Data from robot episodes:
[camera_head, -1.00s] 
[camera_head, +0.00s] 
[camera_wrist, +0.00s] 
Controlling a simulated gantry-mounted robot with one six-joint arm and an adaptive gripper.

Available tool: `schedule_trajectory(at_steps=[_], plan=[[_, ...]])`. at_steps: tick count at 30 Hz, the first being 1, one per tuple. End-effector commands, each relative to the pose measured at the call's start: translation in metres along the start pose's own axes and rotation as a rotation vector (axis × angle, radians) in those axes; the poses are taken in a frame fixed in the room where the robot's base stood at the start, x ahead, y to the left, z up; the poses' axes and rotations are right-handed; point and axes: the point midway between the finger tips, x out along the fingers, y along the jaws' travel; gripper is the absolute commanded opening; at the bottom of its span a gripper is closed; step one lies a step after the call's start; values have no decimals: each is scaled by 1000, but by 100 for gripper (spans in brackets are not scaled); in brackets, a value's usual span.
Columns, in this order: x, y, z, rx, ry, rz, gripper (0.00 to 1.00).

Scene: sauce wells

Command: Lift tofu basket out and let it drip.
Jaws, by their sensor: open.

--

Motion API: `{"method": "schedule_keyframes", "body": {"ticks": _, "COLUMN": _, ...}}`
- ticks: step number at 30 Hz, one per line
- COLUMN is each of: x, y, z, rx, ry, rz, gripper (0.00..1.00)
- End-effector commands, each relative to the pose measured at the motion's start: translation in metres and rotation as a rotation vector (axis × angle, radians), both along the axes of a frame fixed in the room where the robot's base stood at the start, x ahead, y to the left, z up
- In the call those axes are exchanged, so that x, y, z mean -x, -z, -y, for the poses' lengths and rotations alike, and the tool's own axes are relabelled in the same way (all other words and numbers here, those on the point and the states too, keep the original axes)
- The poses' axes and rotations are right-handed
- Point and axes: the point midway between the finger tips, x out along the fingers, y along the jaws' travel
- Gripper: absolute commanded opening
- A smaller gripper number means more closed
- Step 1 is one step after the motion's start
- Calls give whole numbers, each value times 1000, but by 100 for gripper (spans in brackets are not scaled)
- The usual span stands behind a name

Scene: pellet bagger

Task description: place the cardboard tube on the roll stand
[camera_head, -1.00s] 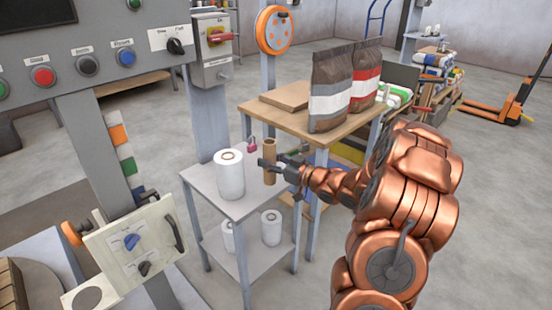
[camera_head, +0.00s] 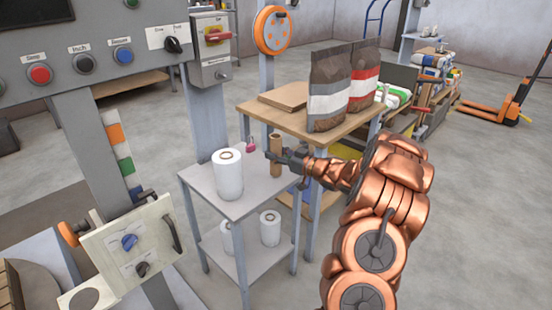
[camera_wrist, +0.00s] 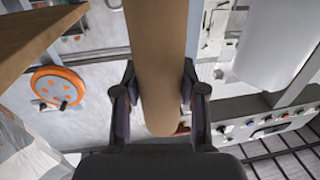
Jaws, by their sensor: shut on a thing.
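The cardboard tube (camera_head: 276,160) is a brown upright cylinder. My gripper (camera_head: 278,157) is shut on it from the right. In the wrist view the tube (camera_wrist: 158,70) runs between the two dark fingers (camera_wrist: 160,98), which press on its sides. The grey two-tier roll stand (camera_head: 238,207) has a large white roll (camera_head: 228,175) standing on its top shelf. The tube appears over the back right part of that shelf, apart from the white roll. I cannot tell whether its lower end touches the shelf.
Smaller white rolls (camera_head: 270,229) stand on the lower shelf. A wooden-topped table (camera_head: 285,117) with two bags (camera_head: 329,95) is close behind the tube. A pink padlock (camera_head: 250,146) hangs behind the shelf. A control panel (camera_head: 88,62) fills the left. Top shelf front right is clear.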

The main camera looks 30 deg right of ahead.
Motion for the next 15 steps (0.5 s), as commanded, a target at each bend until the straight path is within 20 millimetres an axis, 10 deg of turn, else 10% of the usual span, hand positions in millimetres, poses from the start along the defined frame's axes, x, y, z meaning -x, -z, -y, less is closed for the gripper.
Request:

### Exercise
Gather up every line in the data above that contains the word "stood", copying each one.

### Task result
Available tool: `schedule_trajectory(at_steps=[_], plan=[[_, ...]])`. at_steps: tick count at 30 Hz, the first being 1, one per tuple. End-effector commands, each relative to the pose measured at the call's start: translation in metres along the start pose's own axes and rotation as a rotation vector (axis × angle, radians) in those axes; the poses are taken in a frame fixed in the room where the robot's base stood at the start, x ahead, y to the left, z up; the poses' axes and rotations are right-handed; point and axes: the point midway between the finger tips, x out along the fingers, y along the jaws' travel; gripper is the absolute commanded opening; at the bottom of its span a gripper is closed; step one lies a step after the call's start; values have no decimals: each is scaled by 1000, but by 100 for gripper (spans in brackets are not scaled); in brackets, a value's usual span.
- End-effector commands, each relative to the pose measured at the motion's start: translation in metres and rotation as a rotation vector (axis × angle, radians), both along the axes of a frame fixed in the room where the robot's base stood at the start, x ahead, y to the left, z up

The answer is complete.